Data provided:
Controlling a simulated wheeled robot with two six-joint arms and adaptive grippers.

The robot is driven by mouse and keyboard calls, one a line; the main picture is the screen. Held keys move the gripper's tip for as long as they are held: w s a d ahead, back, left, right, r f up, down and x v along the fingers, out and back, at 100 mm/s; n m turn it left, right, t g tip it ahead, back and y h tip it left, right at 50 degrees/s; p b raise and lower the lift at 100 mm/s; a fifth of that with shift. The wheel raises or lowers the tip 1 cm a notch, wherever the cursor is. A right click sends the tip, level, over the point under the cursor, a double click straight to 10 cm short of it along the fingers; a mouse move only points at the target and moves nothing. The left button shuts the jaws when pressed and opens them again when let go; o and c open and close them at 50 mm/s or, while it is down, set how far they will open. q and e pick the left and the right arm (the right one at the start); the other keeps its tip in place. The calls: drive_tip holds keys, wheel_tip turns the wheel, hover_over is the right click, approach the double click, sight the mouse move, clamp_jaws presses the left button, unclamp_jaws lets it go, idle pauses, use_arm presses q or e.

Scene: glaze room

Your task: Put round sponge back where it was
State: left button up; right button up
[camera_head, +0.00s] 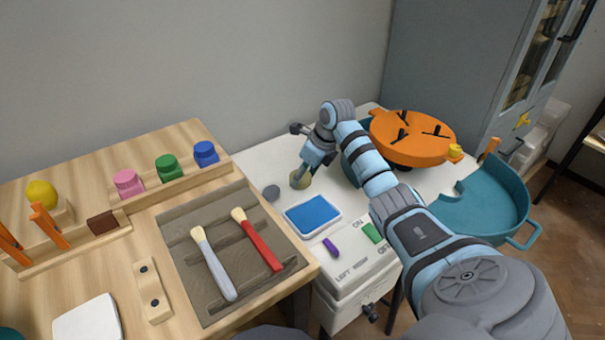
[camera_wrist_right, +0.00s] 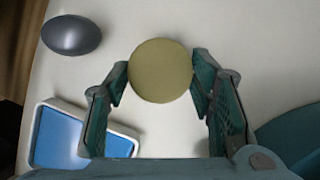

Stated goal:
Take the listing above and print it exactly, apart from the pictures.

Solution below:
Controlling a simulated wheeled robot with two six-joint arms and adaptive grippers.

The robot is driven by mouse and keyboard calls, one a line; the main picture is the screen. Held keys move the gripper's tip for as long as they are held: w s a d ahead, back, left, right, r f up, down and x v along the fingers, out and back, at 100 mm/s; n m turn it left, right, t g tip it ahead, back and y h tip it left, right at 50 degrees/s; p b raise and lower the lift at 100 mm/s; a fifth of that with shift. The wheel raises or lowers the tip 1 cm a notch, wherever the cursor is. A right click sends the tip, level, over the point under the cursor, a double click straight to 10 cm short of it along the fingers; a mouse move only points at the target and moves nothing. The left button shuts the jaws when pressed and opens them again when let go; o and c open and close them at 50 mm/s or, while it is down, set how far they will open. q and e pick the left and the right arm (the right one at the start); the other keeps its tip in place. The calls: drive_tip holds keys, wheel_tip turns the wheel, hover_over is the right click, approach the double click, sight the mouse move, clamp_jaws presses the left button, unclamp_jaws lets it go, idle pauses, use_arm presses q or e.

Scene: glaze room

Your task: Put round sponge back where it was
State: left button up; right button up
[camera_head, +0.00s] 
[camera_wrist_right, +0.00s] 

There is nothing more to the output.